** Collected data **

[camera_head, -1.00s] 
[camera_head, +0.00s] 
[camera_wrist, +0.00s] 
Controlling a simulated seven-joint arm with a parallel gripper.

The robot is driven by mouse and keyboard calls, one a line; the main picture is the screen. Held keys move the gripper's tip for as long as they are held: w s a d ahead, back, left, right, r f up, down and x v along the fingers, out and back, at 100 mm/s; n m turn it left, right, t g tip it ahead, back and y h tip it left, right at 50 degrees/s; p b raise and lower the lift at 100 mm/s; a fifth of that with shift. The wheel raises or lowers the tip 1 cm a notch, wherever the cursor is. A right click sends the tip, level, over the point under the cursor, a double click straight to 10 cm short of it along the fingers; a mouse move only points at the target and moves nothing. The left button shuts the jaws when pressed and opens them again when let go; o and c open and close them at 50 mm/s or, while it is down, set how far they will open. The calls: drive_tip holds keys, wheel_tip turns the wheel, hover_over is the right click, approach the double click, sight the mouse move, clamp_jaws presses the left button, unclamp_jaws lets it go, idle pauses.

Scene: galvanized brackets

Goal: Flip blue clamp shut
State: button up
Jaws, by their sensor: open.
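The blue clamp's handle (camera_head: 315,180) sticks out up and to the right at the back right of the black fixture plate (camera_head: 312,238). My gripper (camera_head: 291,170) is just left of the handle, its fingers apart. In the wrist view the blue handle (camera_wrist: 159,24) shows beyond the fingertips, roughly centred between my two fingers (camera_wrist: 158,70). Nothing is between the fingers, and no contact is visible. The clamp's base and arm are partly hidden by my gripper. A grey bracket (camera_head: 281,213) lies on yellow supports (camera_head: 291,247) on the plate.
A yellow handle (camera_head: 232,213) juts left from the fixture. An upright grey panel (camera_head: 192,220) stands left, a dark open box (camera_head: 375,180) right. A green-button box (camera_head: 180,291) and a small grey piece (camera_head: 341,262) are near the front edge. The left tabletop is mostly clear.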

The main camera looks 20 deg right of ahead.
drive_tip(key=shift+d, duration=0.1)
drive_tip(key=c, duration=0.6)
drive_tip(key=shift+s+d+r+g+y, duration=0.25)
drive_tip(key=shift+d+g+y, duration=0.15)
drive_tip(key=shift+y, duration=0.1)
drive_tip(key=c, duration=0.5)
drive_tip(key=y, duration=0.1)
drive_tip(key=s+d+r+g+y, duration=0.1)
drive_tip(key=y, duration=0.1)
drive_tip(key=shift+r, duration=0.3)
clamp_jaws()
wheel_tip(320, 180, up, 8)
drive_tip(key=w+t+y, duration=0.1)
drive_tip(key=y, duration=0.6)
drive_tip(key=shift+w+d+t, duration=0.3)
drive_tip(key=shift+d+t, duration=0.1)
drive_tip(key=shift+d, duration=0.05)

** What the task asks **
Take the listing above and set it down exactly.

** Exercise result **
[camera_head, -1.00s] 
[camera_head, +0.00s] 
[camera_wrist, +0.00s] 
Controlling a simulated seven-joint arm with a parallel gripper.

The robot is driven by mouse and keyboard calls, one a line; the main picture is the screen. Held keys move the gripper's tip for as long as they are held: w s a d ahead, back, left, right, r f up, down and x v along the fingers, out and back, at 100 mm/s; n m turn it left, right, t g tip it ahead, back and y h tip it left, right at 50 degrees/s; p b raise and lower the lift at 100 mm/s; a fifth of that with shift. The wheel raises or lowers the tip 1 cm a notch, wherever the cursor is. A right click sends the tip, level, over the point under the cursor, a double click straight to 10 cm short of it along the fingers; a mouse move only points at the target and moves nothing. The left button shuts the jaws when pressed and opens them again when let go; o and c open and close them at 50 mm/s or, while it is down, set how far they will open. The calls: drive_tip holds keys, wheel_tip turns the wheel, hover_over is the right click, approach the double click, sight the mouse move, clamp_jaws presses the left button, unclamp_jaws lets it go, idle pauses.

Scene: galvanized brackets

Goal: Flip blue clamp shut
State: button up
Jaws, by their sensor: open.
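The blue clamp's handle (camera_head: 315,180) sticks out up and to the right at the back right of the black fixture plate (camera_head: 312,238). My gripper (camera_head: 291,170) is just left of the handle, its fingers apart. In the wrist view the blue handle (camera_wrist: 159,24) shows beyond the fingertips, roughly centred between my two fingers (camera_wrist: 158,70). Nothing is between the fingers, and no contact is visible. The clamp's base and arm are partly hidden by my gripper. A grey bracket (camera_head: 281,213) lies on yellow supports (camera_head: 291,247) on the plate.
A yellow handle (camera_head: 232,213) juts left from the fixture. An upright grey panel (camera_head: 192,220) stands left, a dark open box (camera_head: 375,180) right. A green-button box (camera_head: 180,291) and a small grey piece (camera_head: 341,262) are near the front edge. The left tabletop is mostly clear.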

The main camera looks 20 deg right of ahead.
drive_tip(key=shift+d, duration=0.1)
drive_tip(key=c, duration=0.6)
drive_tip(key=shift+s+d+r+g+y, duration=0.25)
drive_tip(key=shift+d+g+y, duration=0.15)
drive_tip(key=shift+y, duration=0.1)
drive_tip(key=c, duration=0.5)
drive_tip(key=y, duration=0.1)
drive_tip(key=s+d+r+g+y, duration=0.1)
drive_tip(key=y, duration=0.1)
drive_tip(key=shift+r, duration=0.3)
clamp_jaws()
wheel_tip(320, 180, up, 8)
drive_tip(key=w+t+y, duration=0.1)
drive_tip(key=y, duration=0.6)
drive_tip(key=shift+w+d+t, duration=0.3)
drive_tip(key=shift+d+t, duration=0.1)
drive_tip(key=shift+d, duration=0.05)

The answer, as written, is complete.